If you took a piece of anything round [say, stove pipe or steel pipe] and put that on the discharge, then directed the exhaust from the main char-burn chamber through a tapered deflector to one side, and then filled the rest with that 'pre-heated' air on the other side, it would swirl quite vigorously indeed.
This would also allow one to insert the fresh air into the center of the combustion, instead of the outside.
The ideal arrangement would be to have the stream of hot gases entirely enveloped, as a very thin stream, into a rapidly spinning vortex to maximize the fuel-to-air surface contact, and I can draw up a simple sketch of that, should people be curious as to how I suggest it would best work.
All of this can still be done pretty cheaply, with simple tools like he is already using, and simple pieces of plate and pipe.
Coriolis.......lol. I suppose my toilet does the same.
@@hunnybunnysheavymetalmusic6542 Agreed.
I just saved that as a chapter for a book on thermodynamics and fluidics in combustion theory I need to complete...
If people would like that as a .PDF, .ODT, or .DOC file let me know where to send it.
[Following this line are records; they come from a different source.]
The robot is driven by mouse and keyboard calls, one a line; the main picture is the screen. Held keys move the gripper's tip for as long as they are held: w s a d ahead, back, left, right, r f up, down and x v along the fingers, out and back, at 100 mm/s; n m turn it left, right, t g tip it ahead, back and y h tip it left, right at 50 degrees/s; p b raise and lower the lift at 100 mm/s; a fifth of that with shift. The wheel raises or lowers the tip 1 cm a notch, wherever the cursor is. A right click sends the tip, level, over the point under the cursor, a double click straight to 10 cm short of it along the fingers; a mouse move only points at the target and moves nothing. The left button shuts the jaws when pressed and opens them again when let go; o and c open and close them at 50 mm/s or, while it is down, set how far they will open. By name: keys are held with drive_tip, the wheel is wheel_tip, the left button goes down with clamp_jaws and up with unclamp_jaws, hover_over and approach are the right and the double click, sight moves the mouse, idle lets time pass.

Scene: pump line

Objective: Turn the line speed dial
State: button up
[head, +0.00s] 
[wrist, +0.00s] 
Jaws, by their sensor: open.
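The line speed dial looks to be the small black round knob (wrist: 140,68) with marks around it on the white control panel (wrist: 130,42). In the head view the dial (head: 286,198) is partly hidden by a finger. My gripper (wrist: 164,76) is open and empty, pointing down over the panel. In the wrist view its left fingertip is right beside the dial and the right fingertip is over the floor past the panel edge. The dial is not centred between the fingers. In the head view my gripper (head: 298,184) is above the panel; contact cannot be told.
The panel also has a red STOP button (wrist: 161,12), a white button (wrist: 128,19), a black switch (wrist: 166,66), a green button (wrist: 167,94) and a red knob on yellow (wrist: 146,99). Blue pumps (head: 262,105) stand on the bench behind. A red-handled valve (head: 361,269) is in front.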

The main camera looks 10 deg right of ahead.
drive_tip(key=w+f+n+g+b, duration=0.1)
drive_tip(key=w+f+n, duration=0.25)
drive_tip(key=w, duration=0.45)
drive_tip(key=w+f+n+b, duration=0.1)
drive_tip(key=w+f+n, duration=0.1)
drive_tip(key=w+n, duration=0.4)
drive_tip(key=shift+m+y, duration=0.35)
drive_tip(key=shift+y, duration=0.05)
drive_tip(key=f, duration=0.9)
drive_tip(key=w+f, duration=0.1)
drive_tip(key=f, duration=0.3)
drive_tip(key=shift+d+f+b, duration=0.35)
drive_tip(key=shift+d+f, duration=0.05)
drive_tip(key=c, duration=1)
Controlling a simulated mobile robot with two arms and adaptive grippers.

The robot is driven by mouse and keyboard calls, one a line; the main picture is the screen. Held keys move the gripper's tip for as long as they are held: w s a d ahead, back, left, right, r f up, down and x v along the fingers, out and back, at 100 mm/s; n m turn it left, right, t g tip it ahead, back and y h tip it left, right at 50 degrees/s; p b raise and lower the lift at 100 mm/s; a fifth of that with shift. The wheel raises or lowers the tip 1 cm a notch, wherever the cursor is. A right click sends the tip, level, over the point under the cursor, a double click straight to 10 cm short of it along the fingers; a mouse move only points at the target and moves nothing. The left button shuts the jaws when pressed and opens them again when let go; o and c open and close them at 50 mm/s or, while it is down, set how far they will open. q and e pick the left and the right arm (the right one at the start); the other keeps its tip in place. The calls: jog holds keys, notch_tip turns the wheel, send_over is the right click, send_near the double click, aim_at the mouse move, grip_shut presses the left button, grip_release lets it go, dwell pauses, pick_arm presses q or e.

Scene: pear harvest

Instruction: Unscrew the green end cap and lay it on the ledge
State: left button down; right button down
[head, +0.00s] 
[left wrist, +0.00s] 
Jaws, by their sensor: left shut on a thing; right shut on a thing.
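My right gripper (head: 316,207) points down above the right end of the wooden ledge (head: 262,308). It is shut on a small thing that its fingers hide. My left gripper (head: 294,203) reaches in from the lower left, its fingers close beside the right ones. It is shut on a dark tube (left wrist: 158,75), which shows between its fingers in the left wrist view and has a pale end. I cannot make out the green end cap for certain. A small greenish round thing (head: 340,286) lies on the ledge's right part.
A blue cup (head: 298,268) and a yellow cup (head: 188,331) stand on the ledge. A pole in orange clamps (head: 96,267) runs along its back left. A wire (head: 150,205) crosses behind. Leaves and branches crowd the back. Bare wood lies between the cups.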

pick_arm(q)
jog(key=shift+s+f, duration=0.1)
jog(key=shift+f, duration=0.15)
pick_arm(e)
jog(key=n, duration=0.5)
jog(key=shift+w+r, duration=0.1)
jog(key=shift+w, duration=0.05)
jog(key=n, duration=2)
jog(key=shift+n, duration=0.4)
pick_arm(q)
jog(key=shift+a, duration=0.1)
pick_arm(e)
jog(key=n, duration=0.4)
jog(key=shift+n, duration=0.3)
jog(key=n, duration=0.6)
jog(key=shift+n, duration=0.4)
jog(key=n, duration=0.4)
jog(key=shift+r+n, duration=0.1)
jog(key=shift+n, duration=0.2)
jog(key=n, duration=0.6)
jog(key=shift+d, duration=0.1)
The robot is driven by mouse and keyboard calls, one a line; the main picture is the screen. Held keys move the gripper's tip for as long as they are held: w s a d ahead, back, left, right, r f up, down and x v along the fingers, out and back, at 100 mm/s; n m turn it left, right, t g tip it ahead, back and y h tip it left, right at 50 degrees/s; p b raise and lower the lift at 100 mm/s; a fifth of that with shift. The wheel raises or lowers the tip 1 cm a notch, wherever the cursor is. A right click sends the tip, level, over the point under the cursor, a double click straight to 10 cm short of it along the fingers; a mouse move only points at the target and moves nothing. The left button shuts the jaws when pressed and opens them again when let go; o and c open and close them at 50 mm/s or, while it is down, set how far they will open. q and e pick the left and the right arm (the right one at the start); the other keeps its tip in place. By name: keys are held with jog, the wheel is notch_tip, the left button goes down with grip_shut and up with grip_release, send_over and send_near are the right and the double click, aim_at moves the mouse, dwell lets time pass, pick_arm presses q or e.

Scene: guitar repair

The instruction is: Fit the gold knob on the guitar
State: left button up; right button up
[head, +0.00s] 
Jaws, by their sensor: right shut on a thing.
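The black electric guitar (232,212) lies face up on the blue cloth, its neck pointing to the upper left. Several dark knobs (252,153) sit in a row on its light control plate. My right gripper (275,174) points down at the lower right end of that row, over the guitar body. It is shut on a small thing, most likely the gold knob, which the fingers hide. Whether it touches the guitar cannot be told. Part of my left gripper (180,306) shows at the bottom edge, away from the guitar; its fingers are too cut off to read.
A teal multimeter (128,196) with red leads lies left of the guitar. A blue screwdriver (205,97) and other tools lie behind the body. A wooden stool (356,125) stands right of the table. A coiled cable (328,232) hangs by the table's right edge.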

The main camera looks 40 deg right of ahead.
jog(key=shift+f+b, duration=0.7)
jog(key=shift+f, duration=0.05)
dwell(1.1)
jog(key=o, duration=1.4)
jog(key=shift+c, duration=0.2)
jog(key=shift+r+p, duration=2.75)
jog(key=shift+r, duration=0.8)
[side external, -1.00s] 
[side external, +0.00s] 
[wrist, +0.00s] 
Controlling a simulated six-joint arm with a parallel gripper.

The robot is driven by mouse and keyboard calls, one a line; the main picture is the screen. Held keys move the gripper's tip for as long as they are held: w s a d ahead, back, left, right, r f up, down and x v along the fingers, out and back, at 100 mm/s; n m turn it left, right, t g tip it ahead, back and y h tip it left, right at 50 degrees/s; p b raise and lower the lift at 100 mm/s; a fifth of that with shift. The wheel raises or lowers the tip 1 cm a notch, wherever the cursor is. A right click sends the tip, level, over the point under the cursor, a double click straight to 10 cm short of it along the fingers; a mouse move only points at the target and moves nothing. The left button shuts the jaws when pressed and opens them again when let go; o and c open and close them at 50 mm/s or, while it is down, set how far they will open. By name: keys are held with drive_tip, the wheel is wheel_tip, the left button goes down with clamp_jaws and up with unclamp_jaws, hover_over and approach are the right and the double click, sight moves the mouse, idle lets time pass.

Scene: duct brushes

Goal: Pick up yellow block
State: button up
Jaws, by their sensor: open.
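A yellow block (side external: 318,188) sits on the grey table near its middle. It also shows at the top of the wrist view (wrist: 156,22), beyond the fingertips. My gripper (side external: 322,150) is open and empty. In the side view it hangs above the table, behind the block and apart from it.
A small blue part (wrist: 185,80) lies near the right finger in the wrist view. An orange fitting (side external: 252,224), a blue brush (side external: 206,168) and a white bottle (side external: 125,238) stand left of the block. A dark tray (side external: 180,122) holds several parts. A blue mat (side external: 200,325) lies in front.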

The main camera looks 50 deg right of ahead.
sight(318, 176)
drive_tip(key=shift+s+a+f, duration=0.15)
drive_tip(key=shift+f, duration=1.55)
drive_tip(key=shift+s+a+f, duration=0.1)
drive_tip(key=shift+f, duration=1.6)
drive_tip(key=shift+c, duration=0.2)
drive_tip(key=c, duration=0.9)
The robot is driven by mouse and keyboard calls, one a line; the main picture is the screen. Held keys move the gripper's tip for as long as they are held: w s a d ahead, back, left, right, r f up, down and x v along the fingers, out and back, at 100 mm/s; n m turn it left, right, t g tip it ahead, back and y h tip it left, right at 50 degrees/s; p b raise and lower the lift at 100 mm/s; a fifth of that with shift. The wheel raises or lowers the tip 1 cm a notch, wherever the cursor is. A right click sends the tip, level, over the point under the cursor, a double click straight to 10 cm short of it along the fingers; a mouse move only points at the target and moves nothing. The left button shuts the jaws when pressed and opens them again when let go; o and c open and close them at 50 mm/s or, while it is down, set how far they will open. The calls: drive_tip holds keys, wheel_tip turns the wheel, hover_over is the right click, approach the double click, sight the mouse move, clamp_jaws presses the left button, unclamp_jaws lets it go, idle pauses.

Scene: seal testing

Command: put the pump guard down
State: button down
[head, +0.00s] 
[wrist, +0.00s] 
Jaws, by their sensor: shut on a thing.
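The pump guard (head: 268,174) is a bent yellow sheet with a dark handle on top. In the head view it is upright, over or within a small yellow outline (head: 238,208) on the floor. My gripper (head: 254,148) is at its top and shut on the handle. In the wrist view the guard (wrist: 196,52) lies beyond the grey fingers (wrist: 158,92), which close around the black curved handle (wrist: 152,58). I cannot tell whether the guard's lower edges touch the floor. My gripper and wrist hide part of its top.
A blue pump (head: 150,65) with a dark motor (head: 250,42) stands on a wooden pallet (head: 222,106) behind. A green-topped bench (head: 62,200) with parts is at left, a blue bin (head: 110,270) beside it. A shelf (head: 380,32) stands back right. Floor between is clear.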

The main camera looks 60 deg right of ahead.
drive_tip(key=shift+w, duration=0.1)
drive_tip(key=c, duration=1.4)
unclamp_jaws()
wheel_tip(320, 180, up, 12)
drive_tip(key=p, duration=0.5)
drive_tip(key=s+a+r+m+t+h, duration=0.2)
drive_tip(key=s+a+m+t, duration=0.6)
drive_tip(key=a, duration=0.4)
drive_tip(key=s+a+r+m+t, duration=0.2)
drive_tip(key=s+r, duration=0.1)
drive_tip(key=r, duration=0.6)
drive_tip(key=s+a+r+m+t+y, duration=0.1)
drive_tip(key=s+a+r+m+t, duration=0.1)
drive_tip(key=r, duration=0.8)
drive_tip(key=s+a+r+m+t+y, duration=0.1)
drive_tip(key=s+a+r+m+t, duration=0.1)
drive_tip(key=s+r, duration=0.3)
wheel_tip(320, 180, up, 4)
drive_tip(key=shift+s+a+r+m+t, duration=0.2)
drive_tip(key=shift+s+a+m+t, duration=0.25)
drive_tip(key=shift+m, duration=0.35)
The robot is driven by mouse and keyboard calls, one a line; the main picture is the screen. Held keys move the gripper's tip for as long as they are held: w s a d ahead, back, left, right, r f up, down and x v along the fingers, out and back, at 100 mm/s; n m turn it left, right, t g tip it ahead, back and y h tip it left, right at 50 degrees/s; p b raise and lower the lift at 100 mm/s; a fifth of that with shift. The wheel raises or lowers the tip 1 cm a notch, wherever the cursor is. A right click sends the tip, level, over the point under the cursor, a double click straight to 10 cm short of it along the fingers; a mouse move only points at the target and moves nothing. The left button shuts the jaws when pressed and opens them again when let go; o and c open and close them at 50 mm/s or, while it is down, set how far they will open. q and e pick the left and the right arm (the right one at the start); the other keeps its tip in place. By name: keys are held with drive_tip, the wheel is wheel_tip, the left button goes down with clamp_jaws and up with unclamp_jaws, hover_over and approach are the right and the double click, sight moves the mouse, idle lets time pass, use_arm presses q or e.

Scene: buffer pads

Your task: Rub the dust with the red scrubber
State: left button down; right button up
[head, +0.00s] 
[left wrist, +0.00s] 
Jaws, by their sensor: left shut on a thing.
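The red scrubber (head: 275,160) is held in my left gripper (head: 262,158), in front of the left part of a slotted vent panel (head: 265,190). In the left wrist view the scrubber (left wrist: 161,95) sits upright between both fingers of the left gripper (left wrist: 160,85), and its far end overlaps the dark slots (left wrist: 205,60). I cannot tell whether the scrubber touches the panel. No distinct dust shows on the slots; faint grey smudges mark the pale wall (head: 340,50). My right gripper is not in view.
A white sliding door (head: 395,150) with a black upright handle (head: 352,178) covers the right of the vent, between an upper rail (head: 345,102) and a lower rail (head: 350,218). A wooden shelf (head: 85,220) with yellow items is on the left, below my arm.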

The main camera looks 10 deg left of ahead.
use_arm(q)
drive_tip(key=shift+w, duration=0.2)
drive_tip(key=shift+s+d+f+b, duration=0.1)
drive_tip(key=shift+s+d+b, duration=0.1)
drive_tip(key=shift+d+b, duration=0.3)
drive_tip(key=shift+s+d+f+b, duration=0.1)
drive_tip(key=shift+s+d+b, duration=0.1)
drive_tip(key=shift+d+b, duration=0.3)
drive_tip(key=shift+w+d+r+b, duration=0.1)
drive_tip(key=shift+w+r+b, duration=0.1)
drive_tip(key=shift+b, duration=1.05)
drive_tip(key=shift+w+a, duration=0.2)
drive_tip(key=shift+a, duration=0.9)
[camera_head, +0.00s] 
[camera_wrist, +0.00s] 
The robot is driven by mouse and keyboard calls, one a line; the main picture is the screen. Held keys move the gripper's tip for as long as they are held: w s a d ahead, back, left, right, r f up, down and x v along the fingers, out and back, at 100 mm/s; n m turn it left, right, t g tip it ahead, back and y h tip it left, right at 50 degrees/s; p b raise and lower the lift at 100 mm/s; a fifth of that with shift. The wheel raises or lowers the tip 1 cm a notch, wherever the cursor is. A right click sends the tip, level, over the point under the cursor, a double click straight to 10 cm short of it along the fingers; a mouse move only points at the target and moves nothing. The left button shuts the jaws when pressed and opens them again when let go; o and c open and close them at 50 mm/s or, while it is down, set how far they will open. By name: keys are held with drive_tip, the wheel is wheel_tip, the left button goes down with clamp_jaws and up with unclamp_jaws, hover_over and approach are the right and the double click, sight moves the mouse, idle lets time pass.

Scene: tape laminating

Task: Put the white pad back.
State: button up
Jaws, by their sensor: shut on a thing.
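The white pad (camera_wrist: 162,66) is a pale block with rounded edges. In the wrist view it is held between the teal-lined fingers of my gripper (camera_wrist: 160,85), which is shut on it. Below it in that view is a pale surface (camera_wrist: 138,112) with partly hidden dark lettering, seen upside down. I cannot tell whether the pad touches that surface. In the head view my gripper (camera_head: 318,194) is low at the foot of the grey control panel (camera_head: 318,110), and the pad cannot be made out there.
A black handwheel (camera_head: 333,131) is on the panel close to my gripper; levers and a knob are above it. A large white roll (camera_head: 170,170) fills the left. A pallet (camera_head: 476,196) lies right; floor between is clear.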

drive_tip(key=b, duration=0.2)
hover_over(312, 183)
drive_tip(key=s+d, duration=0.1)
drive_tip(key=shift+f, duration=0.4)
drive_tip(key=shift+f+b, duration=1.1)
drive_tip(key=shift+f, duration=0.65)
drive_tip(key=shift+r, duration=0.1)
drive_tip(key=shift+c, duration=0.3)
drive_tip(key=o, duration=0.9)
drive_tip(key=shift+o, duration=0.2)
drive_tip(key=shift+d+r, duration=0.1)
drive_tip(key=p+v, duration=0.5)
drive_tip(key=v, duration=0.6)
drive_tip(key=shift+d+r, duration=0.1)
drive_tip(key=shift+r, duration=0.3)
Thats great. Looking forward to the final evolution of rocket stove gasification with vortex clean burn
You are so close! Try 12 hole! Or take a ashtray divide into two! and put it on a bit bigger cylinder shaped jar on left side let the heat get out in a vortex (prepare with more oxygen) to the tin-jar! That can be done pretty easy, hope you se my word positively for I just love your work Rob! 🥸
Just like Blue Peter - here's one I prepared earlier. Fantastic. I'm looking forward to watching the final increment.
Thanks for another great video!
The J-tube portion of a "rocket" stove/heater is meant to be insulated (fire brick, ceramic blanket, castable refractory cement, etc), this promotes gassification by keeping the temperature quite high, especially in conjunction with a warm-air intake (the outlet of which could be positioned in immediate proximity to the final bend), and a thermal mass for heat exchange on down the line. The thermal mass can give an opportunity for any unburned components to add heat after sufficient build up of creasotes and the like. Chimney fires are desirable in such a "Rocket Mass Heater", as they simply add more heat to the system.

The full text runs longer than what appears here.